Sekitar setengah sembilan malam, sebuah mobil Mercedes Benz hitam tiba di belakang panggung. Seorang lelaki berbaju gamis putih, berpeci hitam dan bersorban keluar dari mobil mewah itu. Terdengar suara rapal doa menyambut seorang alim yang juga pemusik itu. Dia adalah Rhoma Irama, yang akrab disapa Bang Haji.
Di sana, turut hadir 96 anak yatim. Kehadiran mereka dianggap penting. Paling tidak begitulah saat pembaca acara membuka acara. "Ada santunan dari Bang Haji Rhoma kepada anak-anak yatim. Jangan lupa kita semua mendoakan agar jalan Bang Haji menuju kursi Presiden dilancarkan," kata pembawa acara.
Lalu Bang Haji naik ke atas panggung. Dia mulai berceramah. Beberapa kali dia menyentil kesiapannya memimpin negara Indonesia. Sentilan itu seakan mempertegas ambisi Rhoma, menjadi orang nomor satu di republik.

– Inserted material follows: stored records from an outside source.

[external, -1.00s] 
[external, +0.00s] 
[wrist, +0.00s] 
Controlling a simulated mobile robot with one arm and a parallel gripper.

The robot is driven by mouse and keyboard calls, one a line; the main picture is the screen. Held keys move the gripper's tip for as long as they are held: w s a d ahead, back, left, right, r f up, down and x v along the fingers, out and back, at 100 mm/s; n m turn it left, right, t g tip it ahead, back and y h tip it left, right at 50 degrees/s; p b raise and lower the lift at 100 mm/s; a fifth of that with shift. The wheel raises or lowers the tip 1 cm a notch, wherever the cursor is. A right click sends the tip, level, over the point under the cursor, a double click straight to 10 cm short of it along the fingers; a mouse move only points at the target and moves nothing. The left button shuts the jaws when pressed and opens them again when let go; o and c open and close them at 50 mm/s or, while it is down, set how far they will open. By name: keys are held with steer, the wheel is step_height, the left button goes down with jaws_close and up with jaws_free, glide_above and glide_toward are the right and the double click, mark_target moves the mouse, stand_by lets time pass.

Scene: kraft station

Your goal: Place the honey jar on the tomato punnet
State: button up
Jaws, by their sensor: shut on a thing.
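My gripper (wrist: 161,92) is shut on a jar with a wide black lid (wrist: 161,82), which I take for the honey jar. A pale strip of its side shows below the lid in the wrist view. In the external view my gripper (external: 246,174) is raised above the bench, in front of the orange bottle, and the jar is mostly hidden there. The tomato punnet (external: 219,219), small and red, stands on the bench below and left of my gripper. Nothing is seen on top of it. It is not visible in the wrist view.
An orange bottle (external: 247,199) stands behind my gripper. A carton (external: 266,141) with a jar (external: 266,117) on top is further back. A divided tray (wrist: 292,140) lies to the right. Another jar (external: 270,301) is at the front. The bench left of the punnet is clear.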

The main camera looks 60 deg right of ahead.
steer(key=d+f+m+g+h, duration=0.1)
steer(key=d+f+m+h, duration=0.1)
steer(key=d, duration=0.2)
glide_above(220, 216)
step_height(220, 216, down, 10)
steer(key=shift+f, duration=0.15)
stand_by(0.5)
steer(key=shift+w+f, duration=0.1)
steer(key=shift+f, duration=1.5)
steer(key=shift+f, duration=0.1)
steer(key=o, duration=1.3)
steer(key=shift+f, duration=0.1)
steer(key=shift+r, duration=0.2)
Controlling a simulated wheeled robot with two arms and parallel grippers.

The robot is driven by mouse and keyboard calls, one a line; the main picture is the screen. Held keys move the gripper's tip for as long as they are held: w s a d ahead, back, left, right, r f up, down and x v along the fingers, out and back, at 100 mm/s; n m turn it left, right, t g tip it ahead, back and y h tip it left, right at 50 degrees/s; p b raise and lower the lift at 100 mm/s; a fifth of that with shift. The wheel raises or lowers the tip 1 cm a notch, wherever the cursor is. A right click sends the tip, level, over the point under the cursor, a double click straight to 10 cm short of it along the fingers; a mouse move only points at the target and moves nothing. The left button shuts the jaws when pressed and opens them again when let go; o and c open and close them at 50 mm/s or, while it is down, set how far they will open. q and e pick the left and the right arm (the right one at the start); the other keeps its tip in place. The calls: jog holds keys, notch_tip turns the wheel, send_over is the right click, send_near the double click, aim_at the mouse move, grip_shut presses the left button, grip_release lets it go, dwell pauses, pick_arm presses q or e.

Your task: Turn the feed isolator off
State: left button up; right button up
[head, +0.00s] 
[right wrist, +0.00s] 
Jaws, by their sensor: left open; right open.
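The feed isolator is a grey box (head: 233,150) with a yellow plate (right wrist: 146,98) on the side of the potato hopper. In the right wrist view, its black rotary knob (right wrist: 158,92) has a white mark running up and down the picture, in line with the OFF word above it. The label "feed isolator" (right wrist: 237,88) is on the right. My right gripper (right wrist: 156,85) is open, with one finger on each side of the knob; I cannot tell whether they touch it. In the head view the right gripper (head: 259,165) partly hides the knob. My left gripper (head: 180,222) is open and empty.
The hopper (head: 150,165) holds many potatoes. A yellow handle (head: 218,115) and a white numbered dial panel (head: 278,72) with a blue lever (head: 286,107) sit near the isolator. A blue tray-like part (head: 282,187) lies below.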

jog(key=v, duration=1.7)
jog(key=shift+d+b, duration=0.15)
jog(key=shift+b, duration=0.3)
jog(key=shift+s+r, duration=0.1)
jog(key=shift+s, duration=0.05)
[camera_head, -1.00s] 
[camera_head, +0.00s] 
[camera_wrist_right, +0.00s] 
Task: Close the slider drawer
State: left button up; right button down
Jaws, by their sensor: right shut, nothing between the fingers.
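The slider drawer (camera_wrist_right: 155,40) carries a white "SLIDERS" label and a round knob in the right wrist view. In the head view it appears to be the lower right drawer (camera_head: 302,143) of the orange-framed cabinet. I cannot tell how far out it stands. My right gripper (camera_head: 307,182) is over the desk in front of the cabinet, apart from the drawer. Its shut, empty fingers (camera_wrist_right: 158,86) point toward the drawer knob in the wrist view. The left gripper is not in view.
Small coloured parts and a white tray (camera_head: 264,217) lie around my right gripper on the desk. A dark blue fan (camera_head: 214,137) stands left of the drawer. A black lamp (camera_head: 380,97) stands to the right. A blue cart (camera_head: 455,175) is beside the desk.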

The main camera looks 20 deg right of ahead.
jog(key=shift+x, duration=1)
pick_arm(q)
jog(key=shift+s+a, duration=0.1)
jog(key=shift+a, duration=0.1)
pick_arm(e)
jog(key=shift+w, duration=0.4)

Soal Rhoma melirik kursi RI-1 sudah muncul sejak November lalu. Adalah Wasiat Ulama (Wasilah Silaturahim Asatidz Tokoh dan Ulama), yang pertama mencetuskan ide itu. Ketua Umum DPP Wasiat Ulama, Fachrurrozy Ishaq, menyatakan Rhoma paling tepat sebagai calon presiden alternatif bagi umat Islam di Indonesia.

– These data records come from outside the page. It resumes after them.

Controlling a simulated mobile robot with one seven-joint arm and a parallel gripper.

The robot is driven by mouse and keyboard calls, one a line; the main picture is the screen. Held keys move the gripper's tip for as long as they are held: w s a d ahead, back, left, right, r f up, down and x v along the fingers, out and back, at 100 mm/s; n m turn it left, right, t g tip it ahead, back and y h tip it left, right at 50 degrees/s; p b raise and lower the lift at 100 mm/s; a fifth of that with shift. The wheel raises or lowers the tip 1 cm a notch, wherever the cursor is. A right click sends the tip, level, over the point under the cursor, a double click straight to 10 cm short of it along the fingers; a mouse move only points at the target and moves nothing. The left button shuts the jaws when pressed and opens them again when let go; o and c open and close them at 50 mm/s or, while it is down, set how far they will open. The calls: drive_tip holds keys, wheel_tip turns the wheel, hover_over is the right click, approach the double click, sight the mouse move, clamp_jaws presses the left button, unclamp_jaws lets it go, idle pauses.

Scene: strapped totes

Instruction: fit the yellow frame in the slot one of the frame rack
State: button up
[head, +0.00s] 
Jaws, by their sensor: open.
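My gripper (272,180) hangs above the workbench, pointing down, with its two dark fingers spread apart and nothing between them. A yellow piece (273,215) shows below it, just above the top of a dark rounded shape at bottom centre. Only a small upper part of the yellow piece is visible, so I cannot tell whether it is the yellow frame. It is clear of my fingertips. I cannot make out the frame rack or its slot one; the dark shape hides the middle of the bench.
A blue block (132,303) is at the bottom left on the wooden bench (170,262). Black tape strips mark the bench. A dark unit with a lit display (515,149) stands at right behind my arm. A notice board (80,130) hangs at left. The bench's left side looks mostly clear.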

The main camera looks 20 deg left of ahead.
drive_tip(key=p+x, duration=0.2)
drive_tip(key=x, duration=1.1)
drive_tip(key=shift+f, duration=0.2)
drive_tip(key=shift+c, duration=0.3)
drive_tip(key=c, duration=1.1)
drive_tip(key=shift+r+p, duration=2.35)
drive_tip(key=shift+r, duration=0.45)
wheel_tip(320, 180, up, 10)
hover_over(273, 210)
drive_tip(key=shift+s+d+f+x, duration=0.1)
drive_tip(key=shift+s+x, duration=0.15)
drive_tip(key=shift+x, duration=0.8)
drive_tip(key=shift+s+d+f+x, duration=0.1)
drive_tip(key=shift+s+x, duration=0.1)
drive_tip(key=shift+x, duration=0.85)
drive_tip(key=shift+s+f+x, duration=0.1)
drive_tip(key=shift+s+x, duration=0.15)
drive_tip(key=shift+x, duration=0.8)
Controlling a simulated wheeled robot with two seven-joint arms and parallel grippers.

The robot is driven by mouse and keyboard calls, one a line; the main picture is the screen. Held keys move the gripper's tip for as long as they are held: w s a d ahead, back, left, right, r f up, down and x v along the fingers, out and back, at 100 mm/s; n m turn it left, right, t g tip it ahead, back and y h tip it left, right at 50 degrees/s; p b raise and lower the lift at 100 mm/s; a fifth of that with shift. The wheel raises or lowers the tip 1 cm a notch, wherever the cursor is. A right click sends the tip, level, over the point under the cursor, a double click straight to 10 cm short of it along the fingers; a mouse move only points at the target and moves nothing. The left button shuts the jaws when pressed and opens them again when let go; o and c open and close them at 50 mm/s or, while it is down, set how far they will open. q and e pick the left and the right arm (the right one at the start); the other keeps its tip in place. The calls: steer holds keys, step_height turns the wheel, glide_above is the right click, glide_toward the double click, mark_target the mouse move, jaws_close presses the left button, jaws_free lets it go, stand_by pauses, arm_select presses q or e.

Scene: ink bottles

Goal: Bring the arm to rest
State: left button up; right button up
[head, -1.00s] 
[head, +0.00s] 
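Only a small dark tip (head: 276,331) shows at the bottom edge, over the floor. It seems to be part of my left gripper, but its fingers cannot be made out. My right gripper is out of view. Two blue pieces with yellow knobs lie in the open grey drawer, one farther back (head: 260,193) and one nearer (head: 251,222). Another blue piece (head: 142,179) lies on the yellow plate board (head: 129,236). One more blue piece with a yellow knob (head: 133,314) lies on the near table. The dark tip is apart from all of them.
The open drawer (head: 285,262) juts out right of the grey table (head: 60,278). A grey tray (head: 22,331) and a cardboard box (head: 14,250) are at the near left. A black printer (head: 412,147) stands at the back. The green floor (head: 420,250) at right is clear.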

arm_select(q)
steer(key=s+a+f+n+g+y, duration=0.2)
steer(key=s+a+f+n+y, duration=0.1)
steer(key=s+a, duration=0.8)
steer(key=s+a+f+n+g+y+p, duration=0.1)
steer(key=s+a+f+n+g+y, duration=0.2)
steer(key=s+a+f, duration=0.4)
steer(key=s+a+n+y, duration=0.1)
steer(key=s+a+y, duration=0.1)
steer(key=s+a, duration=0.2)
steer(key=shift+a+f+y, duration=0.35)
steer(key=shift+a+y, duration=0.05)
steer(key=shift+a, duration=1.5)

Kepemimpinan Rhoma, kata Wasiat Ulama itu, tak perlu diragukan. "Dia memimpin Soneta grup selama 40 tahun lebih," kata Fachrurrozy. Dan seakan membandingkan dengan banyak partai poltik yang pecah, grup dangdut pertama di Indonesia itu justru solid sampai sekarang. Memimpin beberapa orang di kelompok musik dangdut itu, bagi Wasiat Ulama, sudah cukup menjadi alasan mengusung Rhoma ke kursi presiden.
Lompat jendela
Kalau Rhoma berani maju, tentu dia punya “modal” politik yang kiranya memadai. Meski karirnya sendiri sebetulnya diawali sebagai pemusik, yang belakangan tergoda ke politik.
Lahir 11 Desember 1947 di Tasikmalaya, Jawa Barat, dengan nama Oma Irama. Dia anak kedua dari 12 bersaudara. Ayahnya Raden Burdah Anggawirya, dan ibunya R.H. Tuti Juariah. Setelah naik haji pada 1975, namanya diubah menjadi Raden Haji Oma Irama, disingkat Rhoma Irama.
Lahir sebagai keluarga kelas menengah di Jawa Barat, minat Rhoma pada musik sudah dimulai sejak kecil. Nama belakangnya “Irama” diberi karena dia dilahirkan usai ayah dan ibunya menonton pagelaran musik.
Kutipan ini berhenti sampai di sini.